Step forward Donald Wilson, entrepreneur.

"I like to think I have picked up a bit along the way.

"I have learned a lot from mistakes like the Sunday Scot and some of the other businesses, but I have also been around enough in crises to understand what you need to do.

"As the financial man it's easy to take a negative position and I remember David saying to me once: 'If you are so smart what are you going to do?' To be creative is quite difficult."

Premier Hytemp raced to record orders at the end of 2008, but then came the next challenge. "Its market collapsed, it just fell off the edge of a cliff, but so did everyone in the industry.

"But the prospects were very very good, the capex spend in our market was very high and there was a lot of interest in the oil and gas sector. It recovered, the market started to come back, and we were in a good position to benefit."

He explains: "We buy in stock – metal, alloy bars – machine it, put it through a heat treatment process and a rigorous suite of tests, and supply the onshore and offshore oil and gas market.

"Our principal products are wellheads and 'Christmas trees', the stuff that sits on top of the hole in the ground.

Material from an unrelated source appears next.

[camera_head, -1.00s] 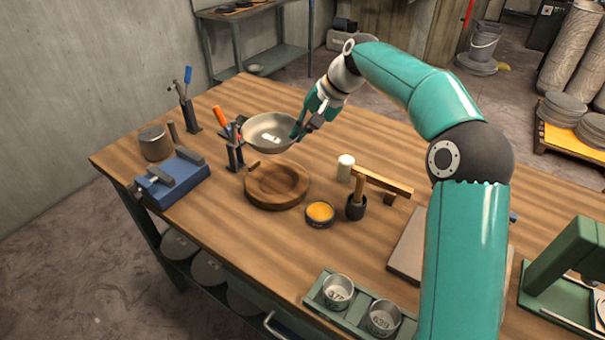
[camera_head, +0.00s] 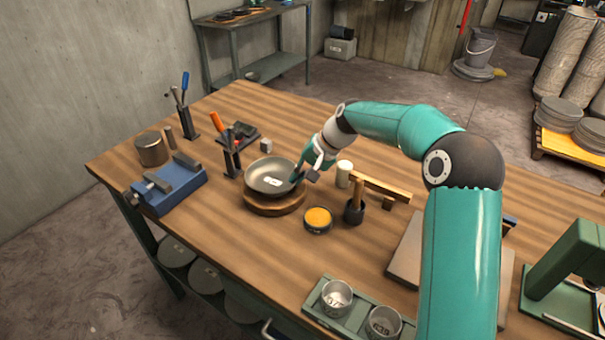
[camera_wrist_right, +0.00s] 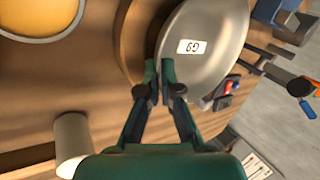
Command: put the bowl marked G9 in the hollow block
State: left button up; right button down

It's a really critical piece of kit.

"When Deepwater Horizon (BP) kicked in, that created a bit of a ripple in the market and that has made our process very important."

By 2012 Mr Wilson was running the business full-time. "It was offered to me and I said yup, I can have a go at that, it seemed to be a natural progression."

The deal gave Mr Wilson, finance director Mark Gold and Singapore-based operations director Doug Harrison a significant stake in the business alongside Edinburgh's buy-out specialist.

"We went out to everybody and Dunedin emerged. Some of them are personal friends. We got a tremendous response but Dunedin emerged as a very strong contender."

Now the man who started as David Murray's number cruncher in 1987 is leading the growth strategy of his team's hi-tech business, with his next target the market in Brazil.

He says: "In Scotland we seem to have lost the David Murrays and the Tom Hunters.

"I am not saying we need celebrity businessmen, but what we do want to see is companies emerging with ambitions on a global scale."